— start —

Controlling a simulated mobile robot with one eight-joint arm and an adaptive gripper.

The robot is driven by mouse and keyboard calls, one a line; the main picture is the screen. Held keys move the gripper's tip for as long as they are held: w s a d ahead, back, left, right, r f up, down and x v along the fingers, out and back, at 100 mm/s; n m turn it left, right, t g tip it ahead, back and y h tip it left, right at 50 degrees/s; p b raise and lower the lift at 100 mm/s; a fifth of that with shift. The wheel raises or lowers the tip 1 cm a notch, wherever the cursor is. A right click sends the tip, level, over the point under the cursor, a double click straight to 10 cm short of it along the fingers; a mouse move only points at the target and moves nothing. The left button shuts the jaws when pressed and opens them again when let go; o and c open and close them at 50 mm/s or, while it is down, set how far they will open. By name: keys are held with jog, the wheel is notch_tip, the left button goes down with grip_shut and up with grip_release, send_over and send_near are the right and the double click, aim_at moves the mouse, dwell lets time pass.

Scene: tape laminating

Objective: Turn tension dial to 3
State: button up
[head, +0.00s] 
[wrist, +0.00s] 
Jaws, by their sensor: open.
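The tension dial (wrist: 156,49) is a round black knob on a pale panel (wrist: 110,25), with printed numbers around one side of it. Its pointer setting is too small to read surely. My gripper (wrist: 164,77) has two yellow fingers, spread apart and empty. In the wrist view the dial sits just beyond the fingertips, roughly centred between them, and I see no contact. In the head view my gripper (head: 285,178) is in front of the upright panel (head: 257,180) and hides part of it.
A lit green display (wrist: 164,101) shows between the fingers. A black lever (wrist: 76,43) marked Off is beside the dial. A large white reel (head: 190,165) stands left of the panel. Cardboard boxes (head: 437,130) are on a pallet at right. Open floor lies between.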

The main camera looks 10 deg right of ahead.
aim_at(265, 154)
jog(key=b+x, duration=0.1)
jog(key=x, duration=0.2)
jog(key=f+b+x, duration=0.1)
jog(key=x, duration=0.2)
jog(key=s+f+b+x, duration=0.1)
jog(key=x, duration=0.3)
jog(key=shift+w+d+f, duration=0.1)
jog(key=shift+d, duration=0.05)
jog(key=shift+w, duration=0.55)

— end —

The data above must be returned in full, exactly as written.

Controlling a simulated mobile robot with one eight-joint arm and an adaptive gripper.

The robot is driven by mouse and keyboard calls, one a line; the main picture is the screen. Held keys move the gripper's tip for as long as they are held: w s a d ahead, back, left, right, r f up, down and x v along the fingers, out and back, at 100 mm/s; n m turn it left, right, t g tip it ahead, back and y h tip it left, right at 50 degrees/s; p b raise and lower the lift at 100 mm/s; a fifth of that with shift. The wheel raises or lowers the tip 1 cm a notch, wherever the cursor is. A right click sends the tip, level, over the point under the cursor, a double click straight to 10 cm short of it along the fingers; a mouse move only points at the target and moves nothing. The left button shuts the jaws when pressed and opens them again when let go; o and c open and close them at 50 mm/s or, while it is down, set how far they will open. By name: keys are held with jog, the wheel is notch_tip, the left button goes down with grip_shut and up with grip_release, send_over and send_near are the right and the double click, aim_at moves the mouse, dwell lets time pass.

Scene: tape laminating

Objective: Turn tension dial to 3
State: button up
[head, +0.00s] 
[wrist, +0.00s] 
Jaws, by their sensor: open.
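The tension dial (wrist: 156,49) is a round black knob on a pale panel (wrist: 110,25), with printed numbers around one side of it. Its pointer setting is too small to read surely. My gripper (wrist: 164,77) has two yellow fingers, spread apart and empty. In the wrist view the dial sits just beyond the fingertips, roughly centred between them, and I see no contact. In the head view my gripper (head: 285,178) is in front of the upright panel (head: 257,180) and hides part of it.
A lit green display (wrist: 164,101) shows between the fingers. A black lever (wrist: 76,43) marked Off is beside the dial. A large white reel (head: 190,165) stands left of the panel. Cardboard boxes (head: 437,130) are on a pallet at right. Open floor lies between.

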The main camera looks 10 deg right of ahead.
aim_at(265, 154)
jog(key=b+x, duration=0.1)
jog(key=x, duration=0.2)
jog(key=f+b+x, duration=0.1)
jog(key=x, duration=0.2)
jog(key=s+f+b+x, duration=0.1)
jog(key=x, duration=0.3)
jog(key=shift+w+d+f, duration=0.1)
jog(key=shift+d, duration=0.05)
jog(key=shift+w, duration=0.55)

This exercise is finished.